Copper Hill's classification module enables organizations to manage product classifications with greater visibility, consistency, and control.
Research
I came into the trade compliance space as a complete newcomer. Early in my internship I joined shadowing sessions and user interviews with classification analysts and managers, spoke with coworkers who used the software daily in the onsite office, and received an overview of the day-to-day life of analysts during onboarding. Seeing their work firsthand helped me quickly build context for the industry and its challenges.
Biggest user frustrations
Tool overload
Excel, Access databases, shared drives, and portals all in play — no single source of truth.
Email bottlenecks
Clarifications with clients buried in long threads, making them hard to document and trace back.
Reference gap
Constant back-and-forth to the HTS (Harmonized Tariff Schedule) website to look up the 10-digit codes used to categorize all merchandise imported into the United States.
These observations set the stage for our design goals: centralize classification in one platform, embed Q&A directly into people's workloads, and integrate HTS reference content.
Defining the MVP
We collaborated closely with the product owners to turn research insights into clear, prioritized requirements. The design team ran story-mapping workshops, wrote user stories and acceptance criteria, all aligning with stakeholders to define what belonged in the MVP versus what could be sequenced for later.
Story mapping used to capture end-to-end workflows and define MVP.
Workload Space
We created a single page for analysts to see and act on their classification workload. This section features UI components to display clear statuses, priority, and due date cues to help decide what to tackle first, while robust filters and saved views surface what matters in the moment.
It also features an assistive AI Like Parts feature that nudges analysts to classify similar items together, turning one‑off tasks into efficient batches.
This matters because it is fewer context switches, faster throughput, and a consistent starting point for every classification analyst using the software.
1. Central list
All pending classifications in one place.
2. Status & priority
Quick scan signals for triage.
3. Filtering & saved filters
"My assignments", "High priority", client views.
4. AI assist — Like Parts
Suggests similar parts to batch classify next.
One list for all classification work: scan, sort, filter, and assign.
Filtering & Saved Filters: reuse filters to jump view the work that matters for every analyst's workflow.
AI Like Parts: suggests similar items when a single part of a product is selected to encourage batch classification for analysts.
Apply Classification
The Apply page is an efficient, spreadsheet-like key-grid designed for a high-volume workload.
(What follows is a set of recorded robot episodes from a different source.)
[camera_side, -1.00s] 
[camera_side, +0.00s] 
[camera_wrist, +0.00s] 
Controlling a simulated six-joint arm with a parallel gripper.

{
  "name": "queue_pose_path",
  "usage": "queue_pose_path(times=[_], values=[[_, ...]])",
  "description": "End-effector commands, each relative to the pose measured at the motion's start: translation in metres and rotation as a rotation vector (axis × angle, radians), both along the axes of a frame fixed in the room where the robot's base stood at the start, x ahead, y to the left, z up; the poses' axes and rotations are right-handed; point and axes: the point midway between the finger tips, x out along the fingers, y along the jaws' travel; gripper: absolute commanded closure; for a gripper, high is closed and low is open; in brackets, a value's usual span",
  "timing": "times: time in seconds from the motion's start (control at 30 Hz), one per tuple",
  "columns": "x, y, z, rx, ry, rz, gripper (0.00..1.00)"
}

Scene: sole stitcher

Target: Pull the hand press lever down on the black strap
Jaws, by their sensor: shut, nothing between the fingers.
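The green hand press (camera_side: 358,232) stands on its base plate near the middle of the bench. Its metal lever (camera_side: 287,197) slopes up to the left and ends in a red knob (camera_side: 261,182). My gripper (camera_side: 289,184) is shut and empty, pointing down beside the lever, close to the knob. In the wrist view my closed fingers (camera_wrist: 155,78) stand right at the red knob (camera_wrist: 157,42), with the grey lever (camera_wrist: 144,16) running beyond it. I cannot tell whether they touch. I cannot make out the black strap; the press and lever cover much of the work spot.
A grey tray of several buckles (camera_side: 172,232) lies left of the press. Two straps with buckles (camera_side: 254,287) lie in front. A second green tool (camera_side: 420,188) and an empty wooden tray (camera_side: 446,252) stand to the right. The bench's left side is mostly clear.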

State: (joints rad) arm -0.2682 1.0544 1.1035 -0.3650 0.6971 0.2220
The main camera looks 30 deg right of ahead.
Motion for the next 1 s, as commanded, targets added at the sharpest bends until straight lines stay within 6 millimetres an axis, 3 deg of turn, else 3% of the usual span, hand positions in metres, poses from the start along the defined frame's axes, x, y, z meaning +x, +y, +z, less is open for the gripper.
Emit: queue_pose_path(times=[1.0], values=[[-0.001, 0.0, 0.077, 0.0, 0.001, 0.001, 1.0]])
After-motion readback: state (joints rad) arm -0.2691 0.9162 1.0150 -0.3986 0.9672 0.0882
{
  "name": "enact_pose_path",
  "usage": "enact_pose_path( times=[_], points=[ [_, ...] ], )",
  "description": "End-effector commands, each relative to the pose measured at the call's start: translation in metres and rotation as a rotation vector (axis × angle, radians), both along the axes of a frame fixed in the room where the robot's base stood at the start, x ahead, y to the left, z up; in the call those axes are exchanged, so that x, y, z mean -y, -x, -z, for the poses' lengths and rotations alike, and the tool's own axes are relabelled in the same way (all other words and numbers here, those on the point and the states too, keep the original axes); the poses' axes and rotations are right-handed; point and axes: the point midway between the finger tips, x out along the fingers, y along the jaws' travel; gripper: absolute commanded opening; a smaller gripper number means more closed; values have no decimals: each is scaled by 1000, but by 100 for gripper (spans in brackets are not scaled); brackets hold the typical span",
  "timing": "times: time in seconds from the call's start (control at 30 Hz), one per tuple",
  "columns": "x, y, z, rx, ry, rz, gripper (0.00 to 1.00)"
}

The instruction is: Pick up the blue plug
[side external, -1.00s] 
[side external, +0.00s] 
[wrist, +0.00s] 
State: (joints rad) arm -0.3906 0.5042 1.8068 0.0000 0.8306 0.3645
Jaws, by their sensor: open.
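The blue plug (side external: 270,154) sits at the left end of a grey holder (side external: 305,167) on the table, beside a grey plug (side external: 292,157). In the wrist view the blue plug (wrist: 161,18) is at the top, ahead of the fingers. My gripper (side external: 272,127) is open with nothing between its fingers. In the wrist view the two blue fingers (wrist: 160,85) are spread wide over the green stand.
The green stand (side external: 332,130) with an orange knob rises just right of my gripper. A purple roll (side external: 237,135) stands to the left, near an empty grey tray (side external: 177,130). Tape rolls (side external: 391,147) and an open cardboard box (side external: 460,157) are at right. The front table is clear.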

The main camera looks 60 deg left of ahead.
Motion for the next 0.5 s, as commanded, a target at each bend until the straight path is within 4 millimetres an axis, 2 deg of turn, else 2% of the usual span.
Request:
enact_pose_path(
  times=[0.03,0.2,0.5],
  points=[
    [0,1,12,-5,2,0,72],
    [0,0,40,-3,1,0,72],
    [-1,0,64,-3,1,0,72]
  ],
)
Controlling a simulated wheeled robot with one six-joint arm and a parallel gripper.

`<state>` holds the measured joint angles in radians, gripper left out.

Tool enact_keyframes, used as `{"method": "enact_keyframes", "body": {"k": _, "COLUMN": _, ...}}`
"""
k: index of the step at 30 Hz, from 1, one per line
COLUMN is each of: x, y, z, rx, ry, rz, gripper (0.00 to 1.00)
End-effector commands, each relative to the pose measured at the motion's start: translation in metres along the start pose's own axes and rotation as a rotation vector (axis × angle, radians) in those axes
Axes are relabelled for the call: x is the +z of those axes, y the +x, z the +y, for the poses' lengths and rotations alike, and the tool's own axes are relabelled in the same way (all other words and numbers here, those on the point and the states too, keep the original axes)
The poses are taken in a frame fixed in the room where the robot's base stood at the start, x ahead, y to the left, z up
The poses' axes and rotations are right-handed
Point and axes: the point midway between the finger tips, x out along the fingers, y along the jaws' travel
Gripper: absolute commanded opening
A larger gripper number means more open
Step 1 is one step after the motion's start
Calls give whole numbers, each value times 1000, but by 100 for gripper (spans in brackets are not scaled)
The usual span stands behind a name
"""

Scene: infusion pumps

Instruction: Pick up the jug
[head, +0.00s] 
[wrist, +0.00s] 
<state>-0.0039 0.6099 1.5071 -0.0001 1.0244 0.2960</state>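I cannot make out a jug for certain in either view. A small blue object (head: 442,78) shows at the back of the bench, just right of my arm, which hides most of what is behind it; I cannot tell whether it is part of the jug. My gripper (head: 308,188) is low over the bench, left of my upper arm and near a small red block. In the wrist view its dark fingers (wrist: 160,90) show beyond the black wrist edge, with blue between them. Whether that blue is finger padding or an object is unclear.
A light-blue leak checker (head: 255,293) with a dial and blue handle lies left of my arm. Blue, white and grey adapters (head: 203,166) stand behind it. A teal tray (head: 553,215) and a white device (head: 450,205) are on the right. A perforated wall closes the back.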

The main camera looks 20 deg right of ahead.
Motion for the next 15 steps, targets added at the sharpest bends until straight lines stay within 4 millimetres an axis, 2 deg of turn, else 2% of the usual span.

Analysts arrive here with a filtered set of similar parts from the Workload view and can bulk-apply the same HTS and attributes in one pass.
1. Bulk apply
Select many rows and apply one classification where appropriate.
2. HTS content inline
Official US HTS codes and notes appear as you type with no tab-switching required.
3. Insights suggestions
Propose likely HTS based on part numbers, descriptions, and prior patterns.
4. Guardrails & audit
Structured inputs with key details captured automatically.
Users have full control throughout this process. They can accept suggestions, edit as needed, and move the batch forward.
Key-grid built for efficiency: select rows, apply HTS, capture reason codes and notes.
HTS content inline: official US (and other countries soon) HTS codes and notes appear as you type with no tab-switching required.
Bulk apply: classify as many similar parts at once to drive speed and consistency.
Suggested HTS (Insights): predictions based on part data with confidence indicators. However, analysts stay in control by accepting, rejecting, or refining these suggestions.
Q&A Module
Clarifications used to live in shared email inboxes: always getting lost, hard to track, impossible to search, and easy to lose. We first tried embedding Q&A directly into the Apply screen, but analyst feedback showed the need for a dedicated space for questions and answers about products. Q&A is now its own feature, with a screen for managing questions end-to-end.
Analysts can add questions, select reusable questions from a vetted catalog, and send clarifications to technical contacts via a simple portal. And while Q&A has its own screen, analysts can still pop open a Q&A side panel inside the Apply Classification module to keep clarifications close to their work.
A dedicated Q&A workspace, including add, route, search, and resolve clarifications all in one place.
Question Catalog: vetted templates from senior analysts for common clarifications.
Q&A Flyout: view and manage clarifications without leaving the Apply Classification module.
Results
90% of clients migrated from Access & email
Within the first release window, over 90% of Copper Hill's client base had already migrated into the centralized system.
Efficiency
Classification teams working faster and with fewer handoffs.
Less use of email
Clarifications centralized in Q&A with searchable history.
Visibility
Q&A analytics dashboard gives managers & clients real insights.
Managers and clients can track questions, responses, and resolution trends directly in the platform.
Reflection
Overall, rolling on as an intern I genuinely knew nothing about the industry. However, through onboarding, shadowing, and interviewing analysts was essential for learning the industry, Copper Hill's users, and their frustrations and pain points. My design manager made sure to make time for me to sit down with product owners to fully understand the platform as a whole and to, especially, make sense of the classification module.
Whether it was figuring out how to best represent nested data tables, metrics through pie charts, progress indicators, or high volumes of data — the most challenging part for me was the Q&A submodule. Bringing Q&A into the platform required more than UI design, because it meant reshaping habits with better routing, notifications, and templates for analysts to use. One lesson I learnt from my design manager was the importance of involving stakeholders and operations early and often. Through regular demos and feedback loops during the iterative design process we realized Q&A needed its own page instead of living on the Apply Classification page.
While I no longer work at Copper Hill, I think the introduction of more AI usage in their software could be really exciting and help significantly in other areas outside of just suggested parts. It is important to recognize users may remain skeptical of adopting AI usage into their workflow, so the value of faster classification needs to be presented clearly.
This was just some of the work I contributed during my time at Copper Hill, but the classification module was definitely a highlight of my experience and I think one of the most valuable modules on their shipped platform!